Thursday, September 11, 2008

Thousands Evacuate Texas Coastline in Advance of Hurricane Ike


Thousands of people have started evacuations of coastal areas of Texas as dangerous Hurricane Ike set its sights for a projected landfall either late Friday or early Saturday, reports the Houston Chronicle's Harvey Rice, Dane Schiller and Richard Stewart late last night.

Exactly where it will strike is still any one's guess as the powerful storms starts its slow trek across the Gulf of Mexico. But most computer models show that Brazoria County, south of Houston, is the likely target.

At 11 p.m. Eastern Wednesday, Ike was a Category 2 storm with winds near 100 mph. It was about 676 miles east of Brownsville and was moving northwest at 7 mph, according to the National Hurricane Center.

"I cannot rule out Ike becoming a very large and dangerous Category 4 hurricane," Jim Rouiller, a meteorologist with Planalytics Inc. in Wayne, Pa., told Bloomberg. "Ike will likely become a major hurricane tomorrow and remain so on Friday as it moves across the very warm waters of the Gulf."

The Chronicle's report continued:

Still, Harris County Judge Ed Emmett said he expects special-needs residents to be evacuated Thursday from low-lying parts of southeast Harris County along Galveston Bay, and that anyone else living there would be "strongly encouraged" to leave.

"We are in fact looking at 8- to 11-foot surges along the bay; facing basically hurricane force winds over most of the county and 8 to 12 inches of rain," he said. "All of that combined makes for a very bad Friday night into Saturday."

Voluntary evacuations are in effect for Galveston, San Patricio and Victoria counties and parts of Jackson County, and the city of Corpus Christi, Bloomberg reports. Officials have ordered mandatory evacuations for Brazoria and parts of Matagorda County, according to a statement from Texas Gov.
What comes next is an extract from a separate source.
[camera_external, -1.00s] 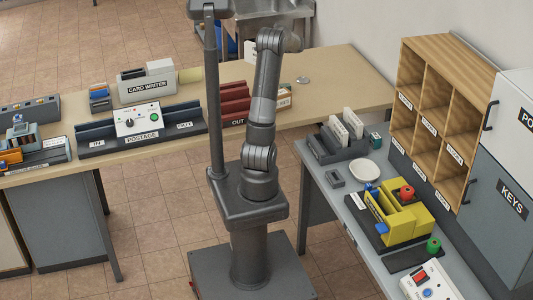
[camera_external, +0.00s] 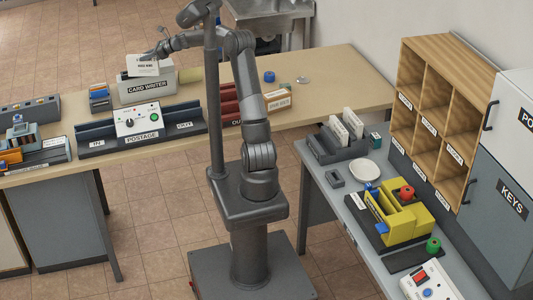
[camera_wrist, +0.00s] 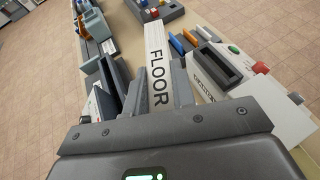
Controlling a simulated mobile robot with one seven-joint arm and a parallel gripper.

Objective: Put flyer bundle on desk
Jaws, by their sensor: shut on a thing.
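A white bundle (camera_external: 143,66) with dark lettering is in my gripper (camera_external: 158,52), above the long wooden desk (camera_external: 330,80) at the card writer in the external view. In the wrist view the same white bundle (camera_wrist: 157,62) reads "FLOOR" and stands between the two dark fingers of my gripper (camera_wrist: 157,92). My gripper is shut on it. I cannot read the word "flyer" on it. Its underside is hidden, so I cannot tell whether it touches anything below.
The desk's right end is mostly clear. A side table (camera_external: 315,170) holds several items.
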Rick Perry.

Bloomberg also reports on the effect on oil production in the Gulf:

Refineries in Corpus Christi process more than 586,000 barrels of crude a day, representing about 3.7 percent of U.S. capacity, according to Energy Department data.

Some rigs, refineries and platforms shut down by Hurricane Gustav last week are staying closed. About 65 percent of offshore gas production is still shut.
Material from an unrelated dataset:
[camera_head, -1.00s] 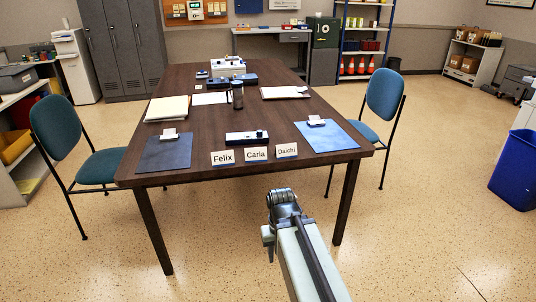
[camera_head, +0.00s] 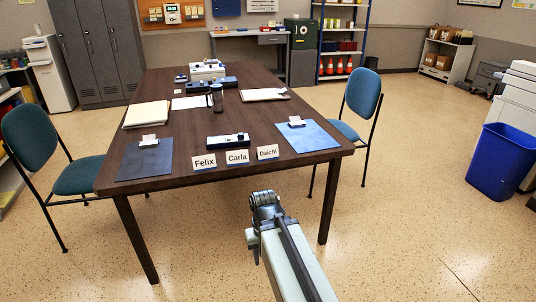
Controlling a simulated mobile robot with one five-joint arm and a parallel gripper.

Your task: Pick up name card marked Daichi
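The name card marked Daichi (camera_head: 268,152) stands at the near edge of the dark wooden table (camera_head: 180,100). It is the rightmost of three white cards in a row. The card marked Carla (camera_head: 237,157) is just left of it, and the card marked Felix (camera_head: 204,162) is at the left end. My arm reaches forward from the bottom of the picture. Its end, with my gripper (camera_head: 264,198), is in front of the table's near edge, below the Daichi card in the picture and apart from it. I cannot make out the fingers.
A blue clipboard (camera_head: 314,138) lies right of the cards, and a dark clipboard (camera_head: 143,160) lies left. A dark blue and white device (camera_head: 228,140) sits behind the cards. Chairs flank the table at left (camera_head: 55,160) and right (camera_head: 358,105). Open floor lies to the right.
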Exxon Mobil Corp., the world's biggest oil company, shut oil wells in the Gulf as it evacuated offshore platforms and began preparing refineries in Texas and Louisiana. The Irving, Texas-based company, in an advisory today on its Web site, said 26,000 barrels of daily oil production and 130 million cubic feet of natural-gas output was halted.

BP Plc, Europe's second-largest oil company, began shutting production from oil and natural-gas platforms in the Gulf today. The London-based company plans to finish evacuating all offshore workers in the region today, it said in a recorded telephone message.

Crude oil for October delivery fell 68 cents to settle at $102.58 a barrel on the New York Mercantile Exchange, the lowest since April 2.